Second, the majority formula does not permit the trial judge to compensate the condemnee adequately if the evidence proves the windfall argument made by the defendant. In Gray Line Bus Co. v. Greater Bridgeport Transit District, supra, 188 Conn. 429-30, this court pronounced the windfall exception to the general rule by stating: “Although benefit to the taker may not be the measure of damages in a condemnation proceeding, it is not wholly irrelevant in deciding whether the taking of a particular form of property merits some award. The basic principle that private property may not be taken without just compensation is offended where a public authority is permitted to receive a windfall of substantial value without some recognition of the interest of the owners in the form of a reasonable award.” (Emphasis added.)

*851The Court of Appeals of New York confronted a difficult valuation problem resulting from the taking of the Hudson Tubes, a construction linking Manhattan with New Jersey, which would not have a ready market value and which actually would cost money to fill in and close down and thus, have a negative value. In the Matter of Port Authority Trans-Hudson Corp. v. Hudson Rapid Tubes Corp., 20 N.Y.2d 457, 464-66, 231 N.E.2d 734, 285 N.Y.S.2d 24 (1967), cert. denied, 390 U.S. 1002, 88 S. Ct. 1244, 20 L. Ed. 2d 103 (1968). Because the condemning agency would acquire something that would have cost $400 million to replace and would still use after the condemnation, the court rejected a conventional sales data approach to valuation. Id., 467. The court deviated from the fair market value approach because this was a situation where its application would have produced an unfair result. Id., 468.

Relying on portions of the oral arguments before this court, the majority holds that “[w]e are not convinced that such an unfair result or a windfall to the town has occurred in the present case, where the town, subsequent to the taking, sold the property to Windham Mills for $1 and has not brought a remediation action,” and further holds that whatever remediation costs that were incurred after the taking have been covered largely by federal and state funds. Reliance on that sparse record should not circumscribe the trial judge who must hear this case on retrial. The actual evidence may in fact show that the amount by which the condemning authority wishes to diminish the value of the condemned property due to environmental contamination and remediation costs has never been spent, need not have been spent, will not need to be spent, or may be far less than appraisal testimony might otherwise indicate. If the condemnation award is reduced substantially due to remediation, which never occurs or which does occur *852but costs far less than the reduction, a windfall may result.

I would alter the majority’s formula to permit the trial judge to fashion a more equitable award. First, just compensation should include compensation to the condemnee for any right lost by the taking to recover remediation costs from prior owners pursuant to the Comprehensive Environmental Response, Compensation and Liability Act; 42 U.S.C. § 9601 et seq.; because no remediation costs had been incurred by the condemnee prior to the taking as required by that federal law.1 Otherwise, the condemnation would result in a taking that would leave the condemnee worse off after the taking than before the taking because its financial compensation was reduced by an imputed cost of remediation that the very condemnation action robbed it of any right to recover.

Second, the trial judge should be free to provide equitably in his or her award for any increased exposure to third party claims that has been imposed on the condemnee as a result of the taking.
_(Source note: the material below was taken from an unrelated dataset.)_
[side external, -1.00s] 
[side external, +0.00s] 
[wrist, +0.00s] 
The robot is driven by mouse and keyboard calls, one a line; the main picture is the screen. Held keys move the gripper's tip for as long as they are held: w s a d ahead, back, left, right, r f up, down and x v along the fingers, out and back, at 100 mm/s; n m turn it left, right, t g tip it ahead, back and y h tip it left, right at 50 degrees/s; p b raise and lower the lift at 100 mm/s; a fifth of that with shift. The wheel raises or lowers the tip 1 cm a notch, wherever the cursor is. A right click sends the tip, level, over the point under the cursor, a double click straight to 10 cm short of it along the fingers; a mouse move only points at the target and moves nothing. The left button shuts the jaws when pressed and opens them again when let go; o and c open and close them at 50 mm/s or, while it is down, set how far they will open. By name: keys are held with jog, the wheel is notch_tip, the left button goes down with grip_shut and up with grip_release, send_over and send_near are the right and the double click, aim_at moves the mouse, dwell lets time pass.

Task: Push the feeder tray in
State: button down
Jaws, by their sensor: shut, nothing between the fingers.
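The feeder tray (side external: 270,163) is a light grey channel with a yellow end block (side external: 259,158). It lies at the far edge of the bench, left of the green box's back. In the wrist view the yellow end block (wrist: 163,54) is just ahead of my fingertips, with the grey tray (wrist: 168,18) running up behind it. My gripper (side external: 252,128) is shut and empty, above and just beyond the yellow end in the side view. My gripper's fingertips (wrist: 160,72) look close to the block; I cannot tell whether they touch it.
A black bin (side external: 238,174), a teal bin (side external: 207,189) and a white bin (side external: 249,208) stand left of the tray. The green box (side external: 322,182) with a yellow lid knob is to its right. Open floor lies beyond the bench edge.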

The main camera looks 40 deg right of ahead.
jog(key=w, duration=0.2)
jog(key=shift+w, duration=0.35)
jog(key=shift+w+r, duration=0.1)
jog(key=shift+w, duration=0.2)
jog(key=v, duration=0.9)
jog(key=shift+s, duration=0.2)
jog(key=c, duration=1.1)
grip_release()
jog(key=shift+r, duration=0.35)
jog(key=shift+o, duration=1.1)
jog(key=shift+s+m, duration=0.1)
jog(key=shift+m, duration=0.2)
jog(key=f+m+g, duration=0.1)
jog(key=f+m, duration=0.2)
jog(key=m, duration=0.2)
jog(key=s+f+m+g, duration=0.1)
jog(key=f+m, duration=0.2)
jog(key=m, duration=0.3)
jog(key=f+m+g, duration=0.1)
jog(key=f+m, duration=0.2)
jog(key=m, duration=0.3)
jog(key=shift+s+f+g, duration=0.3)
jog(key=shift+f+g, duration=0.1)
The condemnee would suffer a diminution of the value of its property by the introduction of evidence of environmental contamination, damage and remediation costs. The condemnee would still remain potentially hable, however, for those same costs as a prior owner to any subsequent *853owners, such as the nonprofit corporation to which the city conveyed its interest. Essentially, before the taking, the condemnee was not liable to any subsequent titleholder who became the sole owner of the contaminated property. For example, there was no liability to the nonprofit corporation, which had obtained title from the condemnor. After the taking, however, there is a risk of double liability for contamination because the condemnee, after diminution of his award for environmental damage, may face liability for the same damage in a subsequent federal proceeding by a subsequent owner, which liability is joint and several under the Comprehensive Environmental Response, Compensation and Liability Act.

Third, the record is silent on whether the federal Environmental Protection Agency or the state department of environmental protection had made any pollution abatement orders prior to the taking. The trial judge should be left free upon retrial to fashion an equitable award. If there have been no such orders, but there is to be some diminution in the compensation paid to the condemnee because of potential liability relating to future agency orders, then the trial judge should be free to require the condemning authority to place the diminution sum due to environmental contamination and remediation costs in trust to cover future remediation costs. If the sums necessary to remediate in order to satisfy actual agency orders exceed or equal the amount reduced from the fair market value of that award, the corpus should become the sole property of the condemnor. If the amount of award diminution due to remediation cost is never paid because neither environmental agency ever issues an order, or because orders are issued but the cost of their compliance is far less than the sum by which the condemnation award is diminished, then the unused balance should go to the condemnee. The trial judge should set the terms *854and duration of the trust imposed, as just compensation may require.

In sum, any formula for arriving at the condemnee’s damages should be broad enough to permit the trial judge to award all the just damages to the condemnee arising from the taking. Because the damages formula set out by the majority does not, I respectfully dissent from that part of the opinion.

It is important to note that a right of cost recovery does not arise under 42 U.S.C. § 9607 until a party has incurred some remediation costs. See 7A P. Nichols, Eminent Domain (3d Ed. Rev. 2000, P. Rohan & M. Reskin eds.) § 13B.04 [1], p. 13B-104; see also United States v. Taylor, 909 F. Sup. 355, 363 (D.N.C. 1995) (stating that “a party must, in some degree, actually conduct the cleanup”); Jones v. Inmont Corp., 584 F. Sup. 1425, 1430 (D. Ohio 1984) (holding that “some costs must be incurred prior to the filing of a suit under the liability provision of section 9607, but cleanup need not be completed prior to the filing of such a suit”).

In the present case, the condemnee did not conduct any remediation prior to the taking and, therefore, may have lost the right to seek remediation costs pursuant to 42 U.S.C. § 9607.